A Tribute to Photographer Peter Lindbergh
The fashion world is mourning the loss of one of its greats. The era-defining photographer Peter Lindbergh has died aged 74.
Lindbergh lensed some of the most iconic fashion images of the past 40 years, and worked prolifically right up to the end. Most recently he shot the groundbreaking British Vogue “Forces for Change” September issue cover featuring multiple portraits, which cemented a new era of activism in fashion. The guest editor of that landmark issue, HRH the Duchess of Sussex chose Lindbergh because of his ability to capture the essence of his subjects with beauty, strength and vulnerability. “I want to see freckles,” she told him and he obliged, telling Vogue, “I hate retouching. I hate make-up. I always say take the make-up off.”
His signature black and white images celebrated the natural beauty of his subjects, but Lindbergh was politicised and knew the power of his images to change hearts, minds and entrenched beauty standards. “This should be the responsibility of photographers today to free women, and finally everyone, from the terror of youth and perfection.” His timeless pictures have always had a powerful impact.

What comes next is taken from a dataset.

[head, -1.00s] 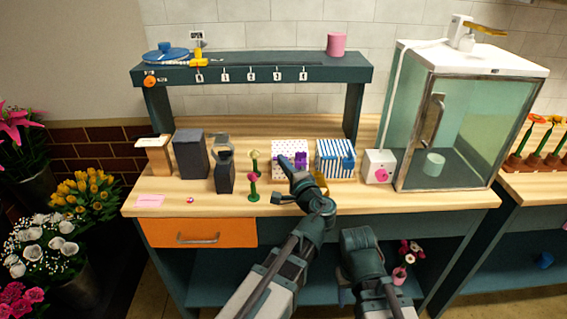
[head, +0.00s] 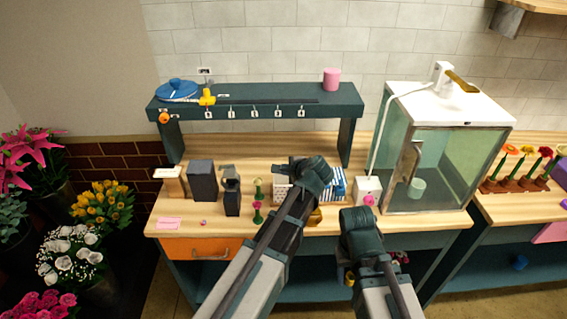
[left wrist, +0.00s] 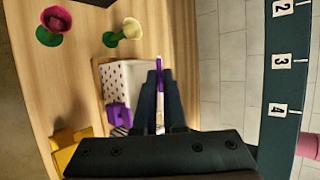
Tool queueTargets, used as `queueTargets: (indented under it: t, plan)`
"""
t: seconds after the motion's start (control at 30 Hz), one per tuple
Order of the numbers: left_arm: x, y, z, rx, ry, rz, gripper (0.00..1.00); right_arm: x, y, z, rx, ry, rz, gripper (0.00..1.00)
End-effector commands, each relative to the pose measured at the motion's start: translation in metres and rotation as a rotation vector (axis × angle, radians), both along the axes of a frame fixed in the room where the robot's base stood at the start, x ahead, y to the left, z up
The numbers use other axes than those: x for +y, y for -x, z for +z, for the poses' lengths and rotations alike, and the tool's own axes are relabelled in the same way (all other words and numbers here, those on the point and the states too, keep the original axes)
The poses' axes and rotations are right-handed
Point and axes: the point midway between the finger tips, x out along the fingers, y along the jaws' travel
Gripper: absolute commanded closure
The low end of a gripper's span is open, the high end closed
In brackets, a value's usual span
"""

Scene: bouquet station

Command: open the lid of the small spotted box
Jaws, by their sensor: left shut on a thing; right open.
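The small spotted box (head: 281,188), white with purple dots, stands on the bench and is mostly hidden by my left arm in the head view. In the left wrist view the spotted box (left wrist: 128,78) shows a purple part at its lower corner and a thin purple strip beside my fingers. My left gripper (left wrist: 160,78) is shut at that purple strip, which seems to be the lid's edge; how far the lid is raised I cannot tell. In the head view the left fingertips are hidden. My right gripper (head: 344,268) is open and low in front of the bench.
The blue-striped box (head: 336,185) stands right of the spotted box. Two small flower holders (head: 257,208) stand to its left, dark blocks (head: 201,180) farther left. A white box with a pink knob (head: 367,190) and a glass cabinet (head: 440,170) stand right. A shelf (head: 255,103) spans behind.

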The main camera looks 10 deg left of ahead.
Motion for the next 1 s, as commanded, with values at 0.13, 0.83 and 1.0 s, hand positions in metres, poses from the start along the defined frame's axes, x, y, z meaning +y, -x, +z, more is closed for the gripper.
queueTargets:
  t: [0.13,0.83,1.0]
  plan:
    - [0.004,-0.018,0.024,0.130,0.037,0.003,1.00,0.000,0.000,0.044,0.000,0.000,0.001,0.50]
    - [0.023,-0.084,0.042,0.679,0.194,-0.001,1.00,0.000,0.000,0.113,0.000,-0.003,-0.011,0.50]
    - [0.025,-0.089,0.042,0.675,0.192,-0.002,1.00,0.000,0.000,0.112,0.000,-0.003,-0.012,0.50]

Lindbergh may be best remembered for his January 1990 British Vogue cover of the original nineties supermodels, Naomi, Linda, Tatjana, Christy and Cindy wearing Giorgio di Sant’Angelo tops and Levi‘s jeans. The young models had never been photographed together before and the resulting image – natural, joyful, fresh – signalled a shift away from the high artifice and big hair of eighties fashion. The image inspired George Michael to cast the women in his Freedom 90 video, so igniting the supermodel era. Lindbergh’s take on the Pirelli Calendar (he shot three, most recently in 2017) saw it shift from showing women as sexual objects to celebrating their unique strength, power and beauty.
After studying painting, the German born creative took up photography in 1971 and became one of Stern’s regular contributors alongside Helmut Newton. His career spanned 48 years, but Lindbergh’s unvarnished aesthetic has particular resonance today, in an era when authenticity and transparency are newly prized.